The GAPS Programme at TNG. XXXII. The revealing non-detection of metastable HeI in the atmosphere of the hot Jupiter WASP-80b

TL;DR

This study conducted high-resolution spectroscopic observations of hot Jupiter WASP-80b to detect HeI absorption, but found no signature, suggesting complex atmospheric processes affecting helium abundance and detectability.

Contribution

The paper provides the first non-detection of HeI in WASP-80b's atmosphere using high-resolution spectra and explores the implications of helium abundance and stellar wind on atmospheric signatures.

Findings

No HeI absorption detected at 0.7% upper limit.

HeI non-detection can be explained by sub-solar He to H ratio.
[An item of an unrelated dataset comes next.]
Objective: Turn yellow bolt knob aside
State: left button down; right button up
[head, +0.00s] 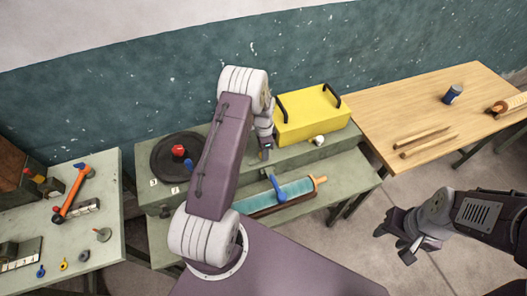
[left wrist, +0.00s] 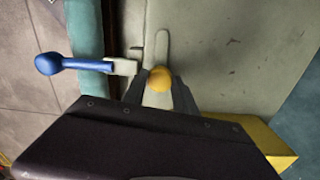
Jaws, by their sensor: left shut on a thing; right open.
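The yellow bolt knob (left wrist: 160,78) is a small round ball at the end of a slot in the grey-green bench top, in the left wrist view. My left gripper (left wrist: 158,92) is shut on it, one dark finger on each side. In the head view my left gripper (head: 266,152) is at the bench, in front of the yellow box, and hides the knob. My right gripper (head: 400,242) is open and empty over the floor at the lower right.
A blue lever (left wrist: 75,64) is close to my left gripper, above a teal roller (head: 298,189). A yellow box (head: 308,118) with black handles stands behind. A black disc (head: 163,160) is to the left, a wooden table (head: 395,105) to the right.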

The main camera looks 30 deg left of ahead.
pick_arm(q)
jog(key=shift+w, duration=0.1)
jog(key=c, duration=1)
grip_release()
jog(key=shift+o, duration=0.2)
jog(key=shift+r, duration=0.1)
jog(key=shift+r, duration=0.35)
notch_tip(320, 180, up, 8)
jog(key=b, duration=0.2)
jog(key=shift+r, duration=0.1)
Physical mechanisms may alter helium content in hot Jupiter atmospheres.

Abstract

The hot Jupiter WASP-80b has been identified as a possible excellent target for detecting and measuring HeI absorption in the upper atmosphere. We observed 4 primary transits of WASP-80b in the optical and near-IR using the HARPS-N and GIANO-B high-resolution spectrographs, focusing on the HeI triplet. We further employed a three-dimensional hydrodynamic aeronomy model to understand the observational results. We did not find any signature of planetary absorption at the position of the HeI triplet with an upper limit of 0.7% (i.e. 1.11 planetary radii; 95% confidence level). We re-estimated the stellar high-energy emission that we combined with a stellar photospheric model to generate the input for the hydrodynamic modelling. We obtained that, assuming a solar He to H abundance ratio, HeI absorption should have been detected. Considering a stellar wind 25 times weaker than solar, we could reproduce the non-detection only assuming a He to H abundance ratio about 16 times smaller than solar. Instead, considering a stellar wind 10 times stronger than solar, we could reproduce the non-detection only with a He to H abundance ratio about 10 times smaller than solar. We attempted to understand this result by collecting all past HeI measurements looking for correlations with stellar high-energy emission and planetary gravity, but without finding any. WASP-80b is not the only planet with a sub-solar estimated He to H abundance ratio, suggesting the presence of efficient physical mechanisms (e.g. phase separation, magnetic fields) capable of significantly modifying the He to H content in the upper atmosphere of hot Jupiters. The planetary macroscopic properties and the shape of the stellar spectral energy distribution are not sufficient for predicting the presence or absence of detectable metastable He in a planetary atmosphere, as also the He abundance appears to play a major role.